Steve Jobs is very much a Sorkin film; there is a lot here we’ve seen before. Snappy conversations between people walking along corridors; men with cartoonish superiority complexes; and dialogue you could set your watch to. What separates it from his other output is Fassbender’s storming performance. As versatile as he is talented, Fassbender makes no attempts at conveying a likeable Jobs – even his humour is bristling with threat – and instead makes a believable one. Awful as he is, he seems like a real human, and not the celebrity impressions we get in other biopics (*cough* The Iron Lady). Where Eisenberg’s Zuckerberg was competing with handsome chaps Andrew Garfield and Justin Timberlake, Fassbender largely has the screen to himself, with the supporting characters defined entirely by their relationship to him and how they act around him.

The influence of Danny Boyle is felt far less strongly – it is only in a rousing, flash-heavy sequence near the end that it achieves anything like the verve found in Trainspotting or Slumdog.
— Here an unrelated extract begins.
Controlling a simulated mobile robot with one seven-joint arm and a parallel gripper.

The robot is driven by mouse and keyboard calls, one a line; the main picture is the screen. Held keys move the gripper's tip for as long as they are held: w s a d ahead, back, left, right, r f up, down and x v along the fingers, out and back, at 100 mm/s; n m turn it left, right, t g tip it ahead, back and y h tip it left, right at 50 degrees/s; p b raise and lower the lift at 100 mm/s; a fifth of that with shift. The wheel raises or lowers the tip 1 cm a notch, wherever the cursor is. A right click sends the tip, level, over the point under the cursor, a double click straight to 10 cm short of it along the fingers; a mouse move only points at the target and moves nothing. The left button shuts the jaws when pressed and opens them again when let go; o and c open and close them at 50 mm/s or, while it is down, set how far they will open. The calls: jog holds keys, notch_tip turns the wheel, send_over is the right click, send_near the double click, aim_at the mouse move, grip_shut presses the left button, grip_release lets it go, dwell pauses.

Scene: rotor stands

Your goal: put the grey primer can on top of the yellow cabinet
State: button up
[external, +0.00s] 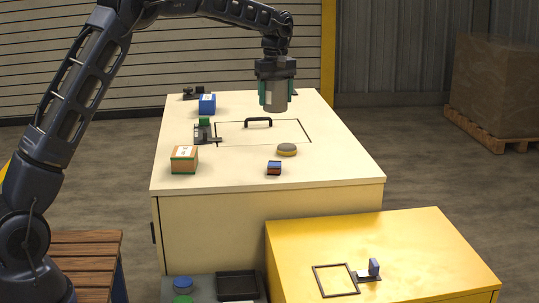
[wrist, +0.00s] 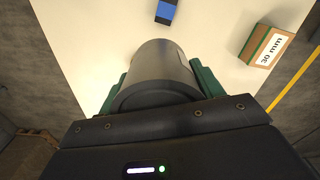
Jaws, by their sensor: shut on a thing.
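The grey primer can (external: 275,97) is held upright in my gripper (external: 276,92), between its green fingers, above the far right part of the cream cabinet. The can also fills the middle of the wrist view (wrist: 158,72), with a green finger on each side. The yellow cabinet (external: 420,240) stands at the front right, lower than the cream one.
A wooden bench (external: 85,250) is at left. The yellow top's right part is clear.

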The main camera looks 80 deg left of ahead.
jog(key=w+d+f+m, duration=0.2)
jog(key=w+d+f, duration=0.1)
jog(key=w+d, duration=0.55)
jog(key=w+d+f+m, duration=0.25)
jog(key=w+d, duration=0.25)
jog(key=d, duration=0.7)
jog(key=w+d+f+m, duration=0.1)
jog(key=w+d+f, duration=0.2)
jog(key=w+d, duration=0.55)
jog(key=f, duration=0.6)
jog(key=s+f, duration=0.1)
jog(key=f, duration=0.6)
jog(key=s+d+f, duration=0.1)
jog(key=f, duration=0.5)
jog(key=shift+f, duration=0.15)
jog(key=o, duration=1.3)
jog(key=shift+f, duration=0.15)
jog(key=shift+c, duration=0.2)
This might account for the underperformance of the film at the US box office; while it is certainly a good film, it is by no means a commercial one, or one that portrays a Jobs the audience wants to see. Don’t be put off by this though; for a two-hour film consisting solely of conversations, it is impressively gripping to the last.

If this gif isn't working, it's because it's moving Jobs
If this gif isn’t working, it’s because it’s moving Jobs
Co-founder Steve Wozniak, nicely underplayed by Seth Rogen, pointedly asks his colleague ‘What do you do?’ The impression is that Jobs never slowed down enough to allow people to work this out. His main input into Apple was sheer impetus. Boyle’s film is much the same; it is fast enough for us not to see its flaws, even if Jobs’ own are in high definition.